- _The task_
Scan the records below for lines with the word "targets", then state how many you find and nothing else.

(Saved entries)
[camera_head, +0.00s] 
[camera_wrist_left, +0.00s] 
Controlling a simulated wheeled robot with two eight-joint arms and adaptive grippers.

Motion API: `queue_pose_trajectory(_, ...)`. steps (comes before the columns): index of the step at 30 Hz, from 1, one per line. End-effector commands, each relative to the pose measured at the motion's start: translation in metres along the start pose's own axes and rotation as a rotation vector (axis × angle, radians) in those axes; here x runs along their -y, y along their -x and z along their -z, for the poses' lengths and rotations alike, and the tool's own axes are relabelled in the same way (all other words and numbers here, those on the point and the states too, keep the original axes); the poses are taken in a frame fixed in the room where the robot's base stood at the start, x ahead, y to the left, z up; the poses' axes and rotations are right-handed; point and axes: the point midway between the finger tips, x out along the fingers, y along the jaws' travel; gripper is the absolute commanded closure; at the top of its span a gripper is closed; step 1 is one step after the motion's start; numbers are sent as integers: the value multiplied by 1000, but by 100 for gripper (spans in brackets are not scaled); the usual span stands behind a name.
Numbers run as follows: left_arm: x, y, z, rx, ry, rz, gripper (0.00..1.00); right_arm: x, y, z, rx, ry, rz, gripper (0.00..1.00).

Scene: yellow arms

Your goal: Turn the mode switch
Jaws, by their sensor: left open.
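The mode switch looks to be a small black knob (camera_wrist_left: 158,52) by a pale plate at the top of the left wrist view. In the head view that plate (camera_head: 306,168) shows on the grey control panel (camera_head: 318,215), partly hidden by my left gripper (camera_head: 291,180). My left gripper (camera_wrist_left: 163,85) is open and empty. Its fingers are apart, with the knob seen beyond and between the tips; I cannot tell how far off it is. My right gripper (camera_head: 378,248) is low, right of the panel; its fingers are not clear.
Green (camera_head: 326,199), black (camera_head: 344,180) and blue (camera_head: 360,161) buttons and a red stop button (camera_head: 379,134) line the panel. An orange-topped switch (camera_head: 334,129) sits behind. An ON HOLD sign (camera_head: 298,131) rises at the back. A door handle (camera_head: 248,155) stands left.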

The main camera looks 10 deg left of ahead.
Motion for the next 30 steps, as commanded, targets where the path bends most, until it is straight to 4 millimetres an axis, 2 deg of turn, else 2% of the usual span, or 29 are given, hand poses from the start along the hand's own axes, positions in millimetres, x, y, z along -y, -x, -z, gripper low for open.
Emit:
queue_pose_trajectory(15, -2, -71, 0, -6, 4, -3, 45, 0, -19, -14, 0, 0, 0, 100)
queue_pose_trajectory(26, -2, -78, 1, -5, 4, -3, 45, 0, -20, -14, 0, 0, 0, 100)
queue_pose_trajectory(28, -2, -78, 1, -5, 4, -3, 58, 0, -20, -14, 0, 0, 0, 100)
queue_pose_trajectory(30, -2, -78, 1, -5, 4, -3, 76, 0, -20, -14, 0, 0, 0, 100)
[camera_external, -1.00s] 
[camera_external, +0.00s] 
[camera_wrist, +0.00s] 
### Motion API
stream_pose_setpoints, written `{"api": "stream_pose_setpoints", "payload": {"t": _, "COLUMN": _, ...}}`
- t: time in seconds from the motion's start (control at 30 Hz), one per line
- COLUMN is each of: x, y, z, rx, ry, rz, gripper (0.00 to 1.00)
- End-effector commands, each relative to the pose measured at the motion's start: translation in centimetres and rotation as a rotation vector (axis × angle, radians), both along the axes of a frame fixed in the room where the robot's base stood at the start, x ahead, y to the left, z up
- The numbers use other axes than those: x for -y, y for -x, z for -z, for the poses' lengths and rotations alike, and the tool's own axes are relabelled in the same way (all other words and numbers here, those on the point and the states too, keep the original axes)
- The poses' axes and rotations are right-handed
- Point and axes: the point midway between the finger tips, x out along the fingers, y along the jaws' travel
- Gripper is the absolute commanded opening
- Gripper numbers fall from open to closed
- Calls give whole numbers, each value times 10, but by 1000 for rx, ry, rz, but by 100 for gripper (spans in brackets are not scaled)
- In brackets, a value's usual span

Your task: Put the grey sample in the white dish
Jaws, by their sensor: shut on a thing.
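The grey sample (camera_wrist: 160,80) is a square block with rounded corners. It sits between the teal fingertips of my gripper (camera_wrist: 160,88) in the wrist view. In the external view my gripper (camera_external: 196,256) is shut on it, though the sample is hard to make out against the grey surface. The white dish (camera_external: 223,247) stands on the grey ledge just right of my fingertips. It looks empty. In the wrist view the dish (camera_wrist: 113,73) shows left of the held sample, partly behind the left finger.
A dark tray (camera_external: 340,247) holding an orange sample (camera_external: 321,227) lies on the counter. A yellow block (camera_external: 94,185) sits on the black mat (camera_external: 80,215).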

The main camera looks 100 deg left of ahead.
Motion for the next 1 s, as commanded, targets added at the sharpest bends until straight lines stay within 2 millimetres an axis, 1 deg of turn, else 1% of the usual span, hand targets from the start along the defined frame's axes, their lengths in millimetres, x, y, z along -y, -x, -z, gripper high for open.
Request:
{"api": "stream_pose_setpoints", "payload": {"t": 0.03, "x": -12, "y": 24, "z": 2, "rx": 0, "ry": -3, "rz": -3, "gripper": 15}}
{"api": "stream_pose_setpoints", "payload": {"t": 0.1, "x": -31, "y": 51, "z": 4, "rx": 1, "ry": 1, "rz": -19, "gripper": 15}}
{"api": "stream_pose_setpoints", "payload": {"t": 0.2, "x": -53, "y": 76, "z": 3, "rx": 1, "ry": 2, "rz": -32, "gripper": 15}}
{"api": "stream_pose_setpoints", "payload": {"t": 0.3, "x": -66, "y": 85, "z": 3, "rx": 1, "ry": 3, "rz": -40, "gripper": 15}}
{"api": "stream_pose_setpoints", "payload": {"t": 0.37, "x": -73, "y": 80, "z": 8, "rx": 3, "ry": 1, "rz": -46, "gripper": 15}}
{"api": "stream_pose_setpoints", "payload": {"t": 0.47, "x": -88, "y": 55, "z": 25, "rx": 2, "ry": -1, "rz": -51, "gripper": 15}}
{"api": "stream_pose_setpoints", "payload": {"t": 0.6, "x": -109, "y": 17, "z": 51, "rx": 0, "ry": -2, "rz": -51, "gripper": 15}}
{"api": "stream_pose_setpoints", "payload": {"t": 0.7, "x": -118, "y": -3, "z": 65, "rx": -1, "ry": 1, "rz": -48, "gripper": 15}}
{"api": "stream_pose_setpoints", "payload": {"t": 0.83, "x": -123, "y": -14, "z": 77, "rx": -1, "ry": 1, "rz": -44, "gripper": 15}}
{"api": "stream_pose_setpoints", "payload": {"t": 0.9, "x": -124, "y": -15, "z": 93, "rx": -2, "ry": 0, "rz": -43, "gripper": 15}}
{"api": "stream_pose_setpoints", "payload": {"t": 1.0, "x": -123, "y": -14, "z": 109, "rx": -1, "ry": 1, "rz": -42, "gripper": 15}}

- _Solution to this exercise_
2